* _Robot episode rows_

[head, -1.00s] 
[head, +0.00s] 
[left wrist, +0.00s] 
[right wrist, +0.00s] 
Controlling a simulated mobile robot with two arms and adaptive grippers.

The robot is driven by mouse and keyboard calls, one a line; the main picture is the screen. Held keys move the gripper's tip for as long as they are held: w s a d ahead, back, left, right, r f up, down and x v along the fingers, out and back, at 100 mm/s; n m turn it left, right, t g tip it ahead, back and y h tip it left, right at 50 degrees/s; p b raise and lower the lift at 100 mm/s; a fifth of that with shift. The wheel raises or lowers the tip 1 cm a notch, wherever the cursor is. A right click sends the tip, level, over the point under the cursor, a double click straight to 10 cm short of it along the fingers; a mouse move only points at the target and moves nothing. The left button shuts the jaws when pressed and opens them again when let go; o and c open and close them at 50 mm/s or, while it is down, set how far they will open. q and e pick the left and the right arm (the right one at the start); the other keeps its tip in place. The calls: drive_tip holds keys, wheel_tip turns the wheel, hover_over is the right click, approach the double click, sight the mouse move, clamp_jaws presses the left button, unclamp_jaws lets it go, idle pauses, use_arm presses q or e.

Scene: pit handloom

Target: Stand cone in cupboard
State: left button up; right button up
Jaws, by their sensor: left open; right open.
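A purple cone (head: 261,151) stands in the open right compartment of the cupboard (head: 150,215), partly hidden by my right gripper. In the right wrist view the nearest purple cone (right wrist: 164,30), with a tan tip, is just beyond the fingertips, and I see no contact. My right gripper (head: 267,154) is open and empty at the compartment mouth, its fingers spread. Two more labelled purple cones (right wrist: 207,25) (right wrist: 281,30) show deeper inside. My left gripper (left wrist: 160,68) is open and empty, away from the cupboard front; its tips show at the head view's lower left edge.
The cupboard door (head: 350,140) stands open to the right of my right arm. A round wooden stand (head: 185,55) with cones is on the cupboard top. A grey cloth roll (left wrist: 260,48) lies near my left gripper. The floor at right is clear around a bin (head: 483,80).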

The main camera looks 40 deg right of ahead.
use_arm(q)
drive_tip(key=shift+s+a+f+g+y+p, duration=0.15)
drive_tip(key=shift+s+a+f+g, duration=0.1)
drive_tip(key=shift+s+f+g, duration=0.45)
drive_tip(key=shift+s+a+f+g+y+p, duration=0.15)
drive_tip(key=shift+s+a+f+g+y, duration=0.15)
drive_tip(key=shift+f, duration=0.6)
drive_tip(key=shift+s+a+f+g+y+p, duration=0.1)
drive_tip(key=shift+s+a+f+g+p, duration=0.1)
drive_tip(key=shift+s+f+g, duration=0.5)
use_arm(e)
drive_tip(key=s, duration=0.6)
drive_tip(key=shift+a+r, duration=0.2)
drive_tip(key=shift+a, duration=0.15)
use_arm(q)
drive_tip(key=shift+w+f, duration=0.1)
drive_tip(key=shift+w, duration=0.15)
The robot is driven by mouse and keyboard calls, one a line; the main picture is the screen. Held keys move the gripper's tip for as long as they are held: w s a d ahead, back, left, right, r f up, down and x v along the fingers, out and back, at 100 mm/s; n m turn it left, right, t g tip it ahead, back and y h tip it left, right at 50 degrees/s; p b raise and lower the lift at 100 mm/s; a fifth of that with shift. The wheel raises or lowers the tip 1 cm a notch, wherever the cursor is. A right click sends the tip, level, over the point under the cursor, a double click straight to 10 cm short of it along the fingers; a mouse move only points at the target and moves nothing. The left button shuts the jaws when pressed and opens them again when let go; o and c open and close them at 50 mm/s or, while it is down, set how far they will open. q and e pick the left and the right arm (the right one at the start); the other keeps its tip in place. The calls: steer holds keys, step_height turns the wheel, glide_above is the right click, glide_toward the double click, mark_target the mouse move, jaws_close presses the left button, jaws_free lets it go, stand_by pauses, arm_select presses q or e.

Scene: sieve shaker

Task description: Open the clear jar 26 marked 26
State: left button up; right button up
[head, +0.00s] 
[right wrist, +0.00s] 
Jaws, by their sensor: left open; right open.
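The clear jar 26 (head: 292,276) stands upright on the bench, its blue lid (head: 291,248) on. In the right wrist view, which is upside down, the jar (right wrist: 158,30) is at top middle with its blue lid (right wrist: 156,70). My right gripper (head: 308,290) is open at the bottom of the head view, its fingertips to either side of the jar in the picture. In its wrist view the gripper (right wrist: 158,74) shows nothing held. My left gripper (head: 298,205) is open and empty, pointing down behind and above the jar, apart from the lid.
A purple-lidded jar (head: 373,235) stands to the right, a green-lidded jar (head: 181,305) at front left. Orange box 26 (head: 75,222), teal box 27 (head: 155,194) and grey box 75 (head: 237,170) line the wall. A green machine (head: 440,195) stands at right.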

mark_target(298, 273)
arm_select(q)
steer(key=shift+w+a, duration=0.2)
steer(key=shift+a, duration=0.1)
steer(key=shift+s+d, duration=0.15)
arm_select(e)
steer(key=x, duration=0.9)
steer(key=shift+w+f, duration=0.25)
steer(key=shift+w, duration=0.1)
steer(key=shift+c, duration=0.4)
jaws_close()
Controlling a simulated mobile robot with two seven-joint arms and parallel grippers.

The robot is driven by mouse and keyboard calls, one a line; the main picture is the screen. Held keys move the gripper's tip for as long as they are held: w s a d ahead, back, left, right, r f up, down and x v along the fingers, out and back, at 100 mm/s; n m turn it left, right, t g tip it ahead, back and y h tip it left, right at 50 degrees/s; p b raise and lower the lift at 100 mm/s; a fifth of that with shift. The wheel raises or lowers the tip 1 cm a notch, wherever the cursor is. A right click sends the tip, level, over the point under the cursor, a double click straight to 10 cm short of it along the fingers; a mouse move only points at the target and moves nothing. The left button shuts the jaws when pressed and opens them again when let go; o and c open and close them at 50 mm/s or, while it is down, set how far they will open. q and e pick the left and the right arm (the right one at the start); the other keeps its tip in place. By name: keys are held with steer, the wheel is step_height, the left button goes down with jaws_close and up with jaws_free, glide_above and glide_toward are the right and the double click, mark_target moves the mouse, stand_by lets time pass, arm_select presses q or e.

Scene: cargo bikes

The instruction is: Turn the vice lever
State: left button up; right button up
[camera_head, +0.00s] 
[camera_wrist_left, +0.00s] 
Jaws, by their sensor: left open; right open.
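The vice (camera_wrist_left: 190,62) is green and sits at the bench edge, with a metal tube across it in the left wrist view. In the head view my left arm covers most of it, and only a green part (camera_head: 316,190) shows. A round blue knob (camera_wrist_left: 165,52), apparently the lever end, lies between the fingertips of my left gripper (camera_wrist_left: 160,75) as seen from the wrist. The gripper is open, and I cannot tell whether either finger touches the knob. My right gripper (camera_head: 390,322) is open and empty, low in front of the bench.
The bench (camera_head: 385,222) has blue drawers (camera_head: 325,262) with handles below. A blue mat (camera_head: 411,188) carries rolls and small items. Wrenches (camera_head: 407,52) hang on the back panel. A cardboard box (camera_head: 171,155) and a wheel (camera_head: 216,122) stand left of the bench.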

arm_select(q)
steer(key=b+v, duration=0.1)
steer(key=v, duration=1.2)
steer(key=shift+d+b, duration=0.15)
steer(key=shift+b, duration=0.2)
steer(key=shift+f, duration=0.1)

* _The exercise_
Retype exactly the lines from the start of the entries through the one with "Controlling a simulated mobile robot with two arms"; include both ends.

* _Reply to the exercise_
[head, -1.00s] 
[head, +0.00s] 
[left wrist, +0.00s] 
[right wrist, +0.00s] 
Controlling a simulated mobile robot with two arms and adaptive grippers.

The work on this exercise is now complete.